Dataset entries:
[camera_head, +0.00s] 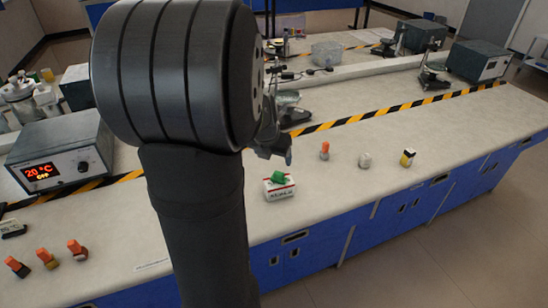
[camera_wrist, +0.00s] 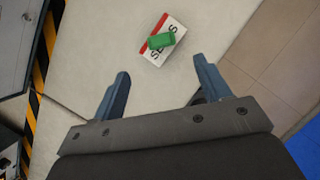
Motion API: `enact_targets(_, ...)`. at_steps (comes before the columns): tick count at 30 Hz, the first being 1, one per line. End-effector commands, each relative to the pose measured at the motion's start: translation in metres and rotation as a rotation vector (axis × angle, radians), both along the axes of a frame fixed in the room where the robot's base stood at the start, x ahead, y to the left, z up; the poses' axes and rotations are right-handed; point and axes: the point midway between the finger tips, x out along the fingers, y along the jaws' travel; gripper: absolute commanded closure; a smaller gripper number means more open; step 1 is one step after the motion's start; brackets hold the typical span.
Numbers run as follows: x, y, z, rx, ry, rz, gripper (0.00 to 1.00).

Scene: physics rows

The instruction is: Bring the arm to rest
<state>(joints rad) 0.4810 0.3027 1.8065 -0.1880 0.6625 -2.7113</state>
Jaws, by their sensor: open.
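My gripper (camera_wrist: 160,85) is open, with two blue-grey fingers spread apart and nothing between them in the wrist view. In the head view my gripper (camera_head: 288,158) shows only in part behind my dark arm, above the bench. A white box with a red stripe and black lettering (camera_wrist: 177,56) lies on the bench ahead of the fingertips. A small green object (camera_wrist: 162,41) rests on top of the box. The box (camera_head: 279,193) and the green object (camera_head: 279,177) also show in the head view, at the bench's front edge, apart from my gripper.
Several small orange-topped items (camera_head: 77,250) stand at the front left. An orange piece (camera_head: 325,150), a white one (camera_head: 364,160) and a yellow-and-black one (camera_head: 407,158) stand right of the box. A heater unit (camera_head: 62,160) reads 20 °C. Striped tape (camera_head: 400,107) crosses the bench (camera_head: 350,205).

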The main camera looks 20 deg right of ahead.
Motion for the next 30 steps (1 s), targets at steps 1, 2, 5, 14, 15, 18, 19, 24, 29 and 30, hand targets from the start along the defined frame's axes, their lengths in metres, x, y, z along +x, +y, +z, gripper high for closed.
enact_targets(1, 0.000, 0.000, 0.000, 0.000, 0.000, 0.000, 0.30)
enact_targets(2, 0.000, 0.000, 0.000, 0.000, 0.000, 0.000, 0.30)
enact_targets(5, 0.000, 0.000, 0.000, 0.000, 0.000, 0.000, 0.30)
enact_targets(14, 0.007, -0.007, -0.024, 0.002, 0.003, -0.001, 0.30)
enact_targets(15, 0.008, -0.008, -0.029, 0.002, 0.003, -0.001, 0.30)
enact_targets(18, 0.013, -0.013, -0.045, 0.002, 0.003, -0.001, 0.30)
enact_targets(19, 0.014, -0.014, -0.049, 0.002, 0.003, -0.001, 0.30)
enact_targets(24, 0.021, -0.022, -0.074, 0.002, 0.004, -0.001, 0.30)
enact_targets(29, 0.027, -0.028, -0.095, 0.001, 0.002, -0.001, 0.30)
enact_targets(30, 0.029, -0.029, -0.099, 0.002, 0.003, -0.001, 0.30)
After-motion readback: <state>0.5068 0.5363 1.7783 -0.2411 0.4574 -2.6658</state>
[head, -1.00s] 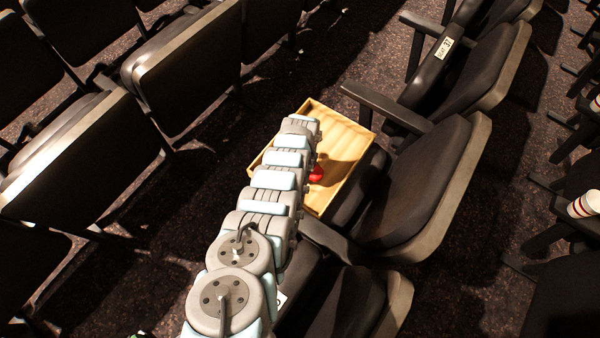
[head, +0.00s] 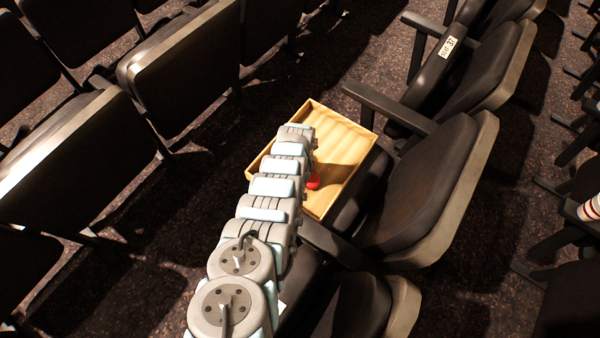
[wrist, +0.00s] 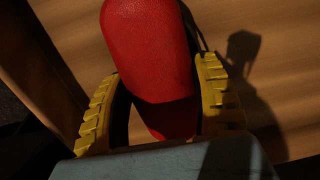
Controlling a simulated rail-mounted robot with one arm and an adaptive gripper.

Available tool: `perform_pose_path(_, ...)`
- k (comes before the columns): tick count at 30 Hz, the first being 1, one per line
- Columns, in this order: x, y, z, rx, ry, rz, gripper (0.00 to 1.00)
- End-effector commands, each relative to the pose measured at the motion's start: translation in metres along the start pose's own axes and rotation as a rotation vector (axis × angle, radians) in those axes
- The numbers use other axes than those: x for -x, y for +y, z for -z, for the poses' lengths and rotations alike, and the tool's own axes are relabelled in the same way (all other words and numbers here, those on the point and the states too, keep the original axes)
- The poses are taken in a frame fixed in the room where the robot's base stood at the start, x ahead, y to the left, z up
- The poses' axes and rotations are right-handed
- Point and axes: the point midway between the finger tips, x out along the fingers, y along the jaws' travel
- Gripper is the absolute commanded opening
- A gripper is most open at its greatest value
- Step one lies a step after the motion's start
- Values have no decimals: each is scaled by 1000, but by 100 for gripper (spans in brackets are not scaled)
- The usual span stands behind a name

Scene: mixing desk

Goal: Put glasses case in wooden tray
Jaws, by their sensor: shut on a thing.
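The red glasses case (wrist: 148,50) is between the yellow fingers of my gripper (wrist: 160,105) in the wrist view. My gripper is shut on it. Behind it is the wooden surface of the tray (wrist: 245,15), with a shadow of the gripper on it. In the head view the light wooden tray (head: 345,140) lies across the seats, and a small part of the red case (head: 313,183) shows over the tray beside my arm. My arm hides the rest of the case and the tray's left part. I cannot tell whether the case touches the tray floor.
Dark folding seats (head: 425,190) stand close to the right of the tray, with an armrest (head: 388,106) near its far right corner. More seats (head: 190,75) stand at the left across a dark aisle.

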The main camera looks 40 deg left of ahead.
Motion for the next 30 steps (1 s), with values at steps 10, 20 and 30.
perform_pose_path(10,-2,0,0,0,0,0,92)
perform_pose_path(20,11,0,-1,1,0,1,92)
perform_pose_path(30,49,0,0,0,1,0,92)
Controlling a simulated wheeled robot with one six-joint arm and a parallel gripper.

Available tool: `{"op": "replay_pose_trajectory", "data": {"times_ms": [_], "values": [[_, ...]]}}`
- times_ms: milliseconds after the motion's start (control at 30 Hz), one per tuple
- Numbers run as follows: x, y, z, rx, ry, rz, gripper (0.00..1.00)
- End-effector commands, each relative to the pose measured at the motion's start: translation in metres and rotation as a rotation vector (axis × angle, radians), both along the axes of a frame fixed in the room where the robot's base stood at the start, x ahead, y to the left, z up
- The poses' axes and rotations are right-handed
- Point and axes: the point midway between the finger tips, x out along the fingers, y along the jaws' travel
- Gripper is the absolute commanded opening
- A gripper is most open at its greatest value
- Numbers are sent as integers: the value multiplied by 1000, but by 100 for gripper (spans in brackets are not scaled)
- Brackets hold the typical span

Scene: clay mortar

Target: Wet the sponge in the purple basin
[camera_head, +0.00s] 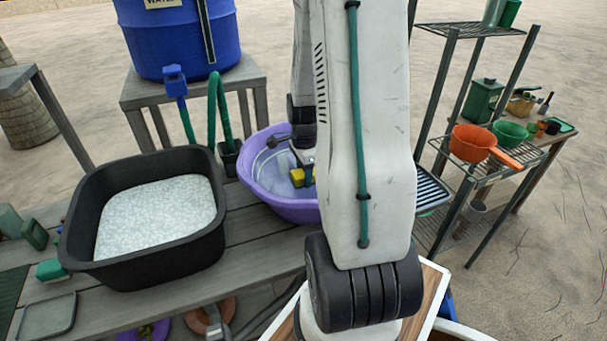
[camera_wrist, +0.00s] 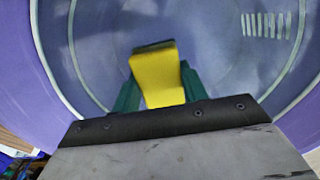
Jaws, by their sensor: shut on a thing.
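The purple basin (camera_head: 296,208) stands on the grey bench, partly hidden behind my arm in the head view. Its pale bluish inside fills the wrist view, with the purple wall (camera_wrist: 22,80) at the left. My gripper (camera_wrist: 157,88) has green fingers and is inside the basin's rim. It is shut on the yellow sponge (camera_wrist: 158,75), which has a dark green side at its far end. The sponge also shows in the head view (camera_head: 297,177), low in the basin. I cannot tell whether the sponge touches the water or the basin floor.
A black tub (camera_head: 75,225) of white granular material stands left of the basin. A blue water barrel (camera_head: 150,45) with a green hose (camera_head: 221,105) stands behind on a stand (camera_head: 130,93). A metal shelf (camera_head: 440,150) with an orange pan (camera_head: 470,144) is at the right.

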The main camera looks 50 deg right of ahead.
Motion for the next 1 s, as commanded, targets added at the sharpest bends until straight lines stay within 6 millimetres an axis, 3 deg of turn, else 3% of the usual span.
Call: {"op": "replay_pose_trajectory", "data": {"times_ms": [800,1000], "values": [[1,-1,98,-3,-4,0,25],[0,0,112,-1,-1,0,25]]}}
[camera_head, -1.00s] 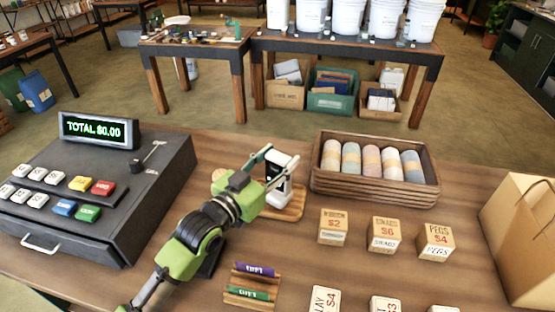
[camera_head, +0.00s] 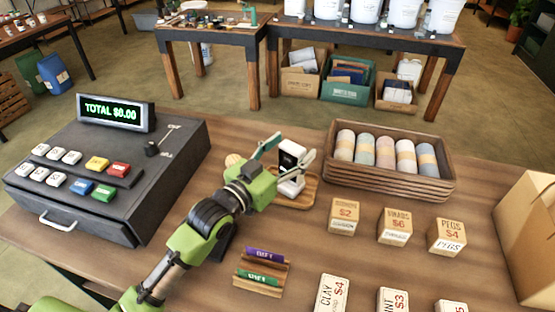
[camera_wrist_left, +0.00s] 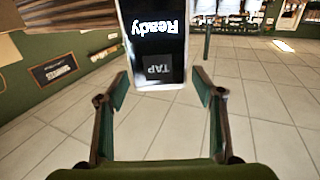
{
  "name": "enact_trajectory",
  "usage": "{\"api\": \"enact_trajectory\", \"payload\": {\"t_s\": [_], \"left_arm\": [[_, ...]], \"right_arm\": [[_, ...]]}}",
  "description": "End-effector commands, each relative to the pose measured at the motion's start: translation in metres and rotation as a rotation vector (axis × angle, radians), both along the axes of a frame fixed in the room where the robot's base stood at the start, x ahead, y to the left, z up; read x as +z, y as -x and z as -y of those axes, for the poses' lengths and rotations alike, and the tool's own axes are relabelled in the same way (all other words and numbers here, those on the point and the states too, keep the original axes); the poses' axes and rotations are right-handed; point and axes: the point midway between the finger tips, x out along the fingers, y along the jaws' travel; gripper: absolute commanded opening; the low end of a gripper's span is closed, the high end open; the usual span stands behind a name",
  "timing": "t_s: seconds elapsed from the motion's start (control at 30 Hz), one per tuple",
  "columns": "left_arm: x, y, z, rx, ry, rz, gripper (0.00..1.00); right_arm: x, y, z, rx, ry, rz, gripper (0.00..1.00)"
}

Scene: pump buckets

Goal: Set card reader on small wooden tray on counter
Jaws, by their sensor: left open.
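The card reader (camera_head: 291,184) is white with a black screen and stands upright, seemingly on the small wooden tray (camera_head: 308,191) on the counter. In the left wrist view the card reader (camera_wrist_left: 153,40) shows upside down, its screen reading "Ready" and "TAP". My left gripper (camera_head: 290,150) is open, with a green-grey finger on either side of the reader's upper part. In the left wrist view the open left gripper (camera_wrist_left: 161,90) has clear gaps beside the reader. The reader's lower part is partly hidden by the gripper. My right gripper is not in view.
A cash register (camera_head: 110,170) stands at the left. A wooden crate of rolled goods (camera_head: 390,185) sits just behind and right of the tray. Several price blocks (camera_head: 395,226), a small card rack (camera_head: 262,272) and a paper bag (camera_head: 528,235) stand on the counter (camera_head: 300,240).

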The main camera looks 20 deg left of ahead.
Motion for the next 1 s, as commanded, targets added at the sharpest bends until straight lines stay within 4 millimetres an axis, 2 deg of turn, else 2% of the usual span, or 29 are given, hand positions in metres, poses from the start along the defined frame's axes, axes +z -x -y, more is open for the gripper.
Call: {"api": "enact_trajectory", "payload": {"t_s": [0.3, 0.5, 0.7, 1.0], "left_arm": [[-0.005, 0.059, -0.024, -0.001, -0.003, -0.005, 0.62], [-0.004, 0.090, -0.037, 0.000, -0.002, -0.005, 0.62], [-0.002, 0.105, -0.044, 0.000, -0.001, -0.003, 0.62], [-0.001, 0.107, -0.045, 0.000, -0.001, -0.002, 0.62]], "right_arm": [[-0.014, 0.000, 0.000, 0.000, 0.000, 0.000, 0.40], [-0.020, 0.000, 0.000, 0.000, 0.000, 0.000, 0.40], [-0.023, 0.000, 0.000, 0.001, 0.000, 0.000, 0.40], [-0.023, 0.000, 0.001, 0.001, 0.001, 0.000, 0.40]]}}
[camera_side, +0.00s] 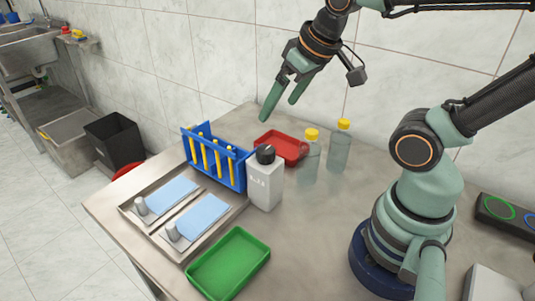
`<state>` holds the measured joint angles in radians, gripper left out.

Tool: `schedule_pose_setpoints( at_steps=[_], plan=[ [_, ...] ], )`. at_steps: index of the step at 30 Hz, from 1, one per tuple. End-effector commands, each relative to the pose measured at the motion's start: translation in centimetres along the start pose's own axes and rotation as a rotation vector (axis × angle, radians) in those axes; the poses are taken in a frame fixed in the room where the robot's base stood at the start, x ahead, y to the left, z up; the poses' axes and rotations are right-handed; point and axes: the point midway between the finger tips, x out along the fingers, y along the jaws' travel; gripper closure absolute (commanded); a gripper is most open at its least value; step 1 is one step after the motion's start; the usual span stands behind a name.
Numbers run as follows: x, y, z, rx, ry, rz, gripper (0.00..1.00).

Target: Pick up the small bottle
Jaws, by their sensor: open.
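Two clear bottles with yellow caps stand upright on the metal table, right of centre: a nearer one (309,162) and one (339,152) a little behind and to its right. A white bottle (265,186) with a black cap stands upright to their left. Which of these is the small bottle, I cannot tell for certain. My gripper (279,110) is open and empty. It hangs in the air, fingers pointing down and to the left, up and left of the clear bottles in the picture and apart from all of them.
A blue rack (230,176) holding several yellow tubes stands to the left. A metal tray (184,250) with blue pads and a green tray (262,253) lie in front.

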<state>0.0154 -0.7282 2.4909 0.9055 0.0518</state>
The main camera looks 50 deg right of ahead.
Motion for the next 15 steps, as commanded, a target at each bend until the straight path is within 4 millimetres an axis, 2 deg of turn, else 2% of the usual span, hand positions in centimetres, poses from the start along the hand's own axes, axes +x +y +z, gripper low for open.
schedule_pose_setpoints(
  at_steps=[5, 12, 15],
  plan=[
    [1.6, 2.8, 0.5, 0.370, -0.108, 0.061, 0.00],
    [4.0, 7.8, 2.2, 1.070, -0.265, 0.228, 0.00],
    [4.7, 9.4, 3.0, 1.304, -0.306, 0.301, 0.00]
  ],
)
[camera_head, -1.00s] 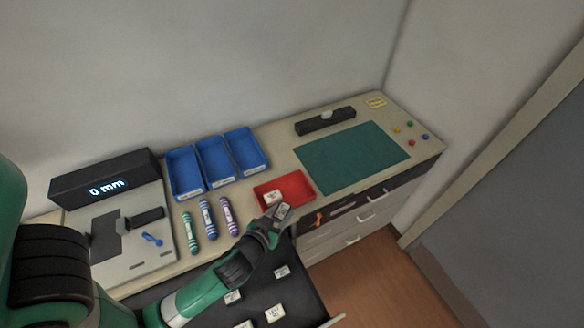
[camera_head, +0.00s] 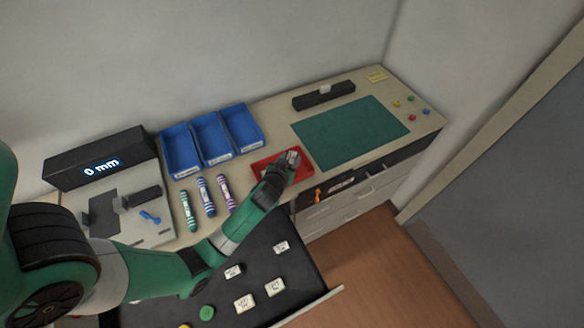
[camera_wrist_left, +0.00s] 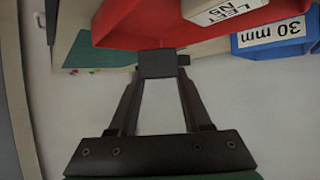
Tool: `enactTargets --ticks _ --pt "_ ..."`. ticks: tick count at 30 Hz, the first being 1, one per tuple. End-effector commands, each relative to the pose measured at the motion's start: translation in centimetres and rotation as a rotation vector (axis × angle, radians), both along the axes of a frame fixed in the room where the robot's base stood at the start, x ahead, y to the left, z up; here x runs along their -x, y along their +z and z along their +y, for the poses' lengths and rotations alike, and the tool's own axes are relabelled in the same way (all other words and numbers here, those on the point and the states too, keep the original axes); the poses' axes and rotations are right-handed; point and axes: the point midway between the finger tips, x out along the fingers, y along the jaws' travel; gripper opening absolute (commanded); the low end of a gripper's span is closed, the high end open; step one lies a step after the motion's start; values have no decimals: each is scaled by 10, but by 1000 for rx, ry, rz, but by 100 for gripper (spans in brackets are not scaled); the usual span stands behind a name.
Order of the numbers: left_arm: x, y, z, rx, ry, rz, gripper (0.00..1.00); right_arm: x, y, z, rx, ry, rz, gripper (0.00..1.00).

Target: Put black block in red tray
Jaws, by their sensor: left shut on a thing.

__Given problem__. Using the records above, list each line that includes "main".

__Solution to this problem__.
The main camera looks 20 deg right of ahead.
The main camera looks 40 deg left of ahead.
The main camera looks 50 deg right of ahead.
The main camera looks 20 deg left of ahead.
The main camera looks 50 deg right of ahead.

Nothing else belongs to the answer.